For 50 years or so, astronomers have known that most comets come from a distant region of the solar system called the Oort Cloud. Theory predicts that more comets should make second trips through the inner solar system than what astronomers observe. In a recent issue of the journal Science, researchers said the best explanation is that the comets simply disintegrate.

But Foot has another explanation. He said the missing comets "could simply be mirror comets with embedded ordinary matter. Once they have passed the Sun, their ordinary volatile components progressively burn off, leaving an invisible mirror-matter core. This would explain why so many simply fade away."

Harold Levison, of the Southwest Research Institute and lead author of the comet study published in Science, disagrees.

"The only reason I can see for invoking mirror matter here is if we did not understand what happened to the comets," Levison told SPACE.com. "However, we do. They disintegrate. It has been observed many times."

A photograph of just such an event, released earlier this week, supports Levison's view.

Exploding asteroids

Foot further claims that an infamous 1908 event in Siberia, an explosion that flattened thousands of acres of forest but left behind no hard evidence for the cause, involved mirror matter. All leading asteroid experts believe this so-called Tunguska event was caused by an asteroid that exploded above the surface, torn apart by atmospheric friction.

According to Foot, the atmosphere could cause heat to build up within a mirror asteroid, causing it to explode and making it visible, though no ordinary matter would be left behind.

He also cites an event reportedly observed in Jordan in April 2001. A ball of light was said to streak across the sky at low altitude, break in two, and then slam into a hill.

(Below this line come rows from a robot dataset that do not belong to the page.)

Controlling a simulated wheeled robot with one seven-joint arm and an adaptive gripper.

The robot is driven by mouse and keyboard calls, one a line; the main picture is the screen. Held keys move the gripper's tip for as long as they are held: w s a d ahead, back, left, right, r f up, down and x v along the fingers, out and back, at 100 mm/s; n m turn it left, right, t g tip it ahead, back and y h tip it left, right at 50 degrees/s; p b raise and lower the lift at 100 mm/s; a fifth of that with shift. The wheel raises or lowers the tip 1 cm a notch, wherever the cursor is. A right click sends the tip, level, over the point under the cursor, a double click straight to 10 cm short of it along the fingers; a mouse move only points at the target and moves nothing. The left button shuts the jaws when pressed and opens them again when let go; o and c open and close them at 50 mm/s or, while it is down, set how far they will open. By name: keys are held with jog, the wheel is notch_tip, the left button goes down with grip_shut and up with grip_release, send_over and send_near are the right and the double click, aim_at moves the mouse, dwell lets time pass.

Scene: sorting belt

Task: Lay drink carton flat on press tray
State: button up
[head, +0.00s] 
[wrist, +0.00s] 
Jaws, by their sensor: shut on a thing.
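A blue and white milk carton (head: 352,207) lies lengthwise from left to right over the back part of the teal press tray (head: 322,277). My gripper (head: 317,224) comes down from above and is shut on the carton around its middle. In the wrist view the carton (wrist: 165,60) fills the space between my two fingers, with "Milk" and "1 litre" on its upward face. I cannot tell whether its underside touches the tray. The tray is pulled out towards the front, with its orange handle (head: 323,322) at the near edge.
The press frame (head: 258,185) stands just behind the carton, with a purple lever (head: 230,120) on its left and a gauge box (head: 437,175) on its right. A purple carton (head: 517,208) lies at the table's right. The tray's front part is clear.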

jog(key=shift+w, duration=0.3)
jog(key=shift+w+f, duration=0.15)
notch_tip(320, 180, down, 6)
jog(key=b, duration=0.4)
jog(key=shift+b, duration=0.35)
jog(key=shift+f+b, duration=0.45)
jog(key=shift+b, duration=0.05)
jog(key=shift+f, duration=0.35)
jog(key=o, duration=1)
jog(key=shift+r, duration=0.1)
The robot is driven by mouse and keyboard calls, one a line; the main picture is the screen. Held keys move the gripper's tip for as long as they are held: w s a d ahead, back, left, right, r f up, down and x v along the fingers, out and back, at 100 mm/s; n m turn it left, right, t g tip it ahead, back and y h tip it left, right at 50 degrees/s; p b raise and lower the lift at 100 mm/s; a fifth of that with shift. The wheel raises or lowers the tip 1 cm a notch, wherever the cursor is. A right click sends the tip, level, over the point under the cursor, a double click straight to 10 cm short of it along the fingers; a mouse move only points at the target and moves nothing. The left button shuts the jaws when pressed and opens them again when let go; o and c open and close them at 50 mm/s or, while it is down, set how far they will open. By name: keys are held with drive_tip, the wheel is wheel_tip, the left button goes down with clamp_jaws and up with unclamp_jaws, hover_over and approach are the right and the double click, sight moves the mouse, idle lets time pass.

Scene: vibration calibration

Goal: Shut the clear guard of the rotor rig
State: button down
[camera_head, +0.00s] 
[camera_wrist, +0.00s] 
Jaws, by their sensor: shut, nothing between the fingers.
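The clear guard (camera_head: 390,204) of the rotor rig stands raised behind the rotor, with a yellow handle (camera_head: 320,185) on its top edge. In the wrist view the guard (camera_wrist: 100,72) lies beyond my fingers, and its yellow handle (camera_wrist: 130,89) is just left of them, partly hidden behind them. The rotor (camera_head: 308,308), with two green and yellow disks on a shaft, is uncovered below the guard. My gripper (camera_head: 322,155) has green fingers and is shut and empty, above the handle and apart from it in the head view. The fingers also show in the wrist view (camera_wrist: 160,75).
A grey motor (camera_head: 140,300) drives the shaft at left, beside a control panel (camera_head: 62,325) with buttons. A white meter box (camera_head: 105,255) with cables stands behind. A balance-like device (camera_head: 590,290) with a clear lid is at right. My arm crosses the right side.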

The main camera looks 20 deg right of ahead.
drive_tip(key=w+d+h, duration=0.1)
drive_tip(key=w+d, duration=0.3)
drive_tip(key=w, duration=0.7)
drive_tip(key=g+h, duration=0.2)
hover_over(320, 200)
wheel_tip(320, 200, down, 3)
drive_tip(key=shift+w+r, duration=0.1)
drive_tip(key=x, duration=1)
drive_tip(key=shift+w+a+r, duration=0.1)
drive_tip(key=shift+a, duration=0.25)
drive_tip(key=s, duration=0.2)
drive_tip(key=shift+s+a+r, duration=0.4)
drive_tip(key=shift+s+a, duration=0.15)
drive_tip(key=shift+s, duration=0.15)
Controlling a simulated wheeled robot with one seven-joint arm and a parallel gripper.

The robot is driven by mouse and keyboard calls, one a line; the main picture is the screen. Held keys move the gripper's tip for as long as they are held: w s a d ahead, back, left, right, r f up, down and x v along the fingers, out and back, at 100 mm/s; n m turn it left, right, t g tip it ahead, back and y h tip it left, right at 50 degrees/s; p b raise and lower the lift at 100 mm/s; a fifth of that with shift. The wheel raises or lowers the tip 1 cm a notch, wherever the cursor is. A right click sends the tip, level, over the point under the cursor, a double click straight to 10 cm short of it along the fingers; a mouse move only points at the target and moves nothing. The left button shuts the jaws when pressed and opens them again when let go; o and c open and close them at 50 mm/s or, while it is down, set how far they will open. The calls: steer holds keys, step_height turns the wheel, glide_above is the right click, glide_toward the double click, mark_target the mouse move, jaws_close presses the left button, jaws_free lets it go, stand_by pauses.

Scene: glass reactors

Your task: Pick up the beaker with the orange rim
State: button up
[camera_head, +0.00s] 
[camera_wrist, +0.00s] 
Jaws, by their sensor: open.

Local astronomers found scorched trees but no crater.

"These events cannot be explained in terms of a space body made of ordinary matter," Foot said. "If the Jordan space body was made of ordinary matter it should have lit up a large part of the Middle East. This was not observed."

He goes on to suggest that tons of mirror matter might lie hidden just below the surface of these sites, waiting to be found. Mirror atoms could be sorted out in a centrifuge, he says.

Levison doesn't think there are any mysteries to look into in Jordan or Tunguska.

"It is well known and modeled that small, normal, rocky or icy impactors will disintegrate in the atmosphere before they strike the surface of the Earth," Levison explained. "These small objects can be moving fast enough that they cause a huge explosion at high altitudes without leaving a crater. I really don't think you need to invoke strange physics to understand the astronomical phenomena described" by Foot.

Until and unless the mystery of dark matter is unraveled, however, mirror matter theory is not likely to go away. And though it might not be needed to explain missing comets or mysterious explosions, there could be something to it.

Physics can be strange, points out Arabadjis, the MIT researcher.

When Paul Dirac used math to predict in the 1920s that basic particles have associated antiparticles, the idea "was so unbelievable to him that, well, he refused to believe it at first," Arabadjis said. Later experiments detected these antiparticles (though most scientists do not believe antimatter equals or begets mirror matter).

And over the past few years, astronomers have realized that the universe's expansion is actually accelerating, something Arabadjis calls "a truly bizarre result" that can't be explained. Exotic "dark energy" has been proposed as a possible repulsive force behind this mystery.

"To be fair, physics sometimes produces really bizarre answers," Arabadjis said.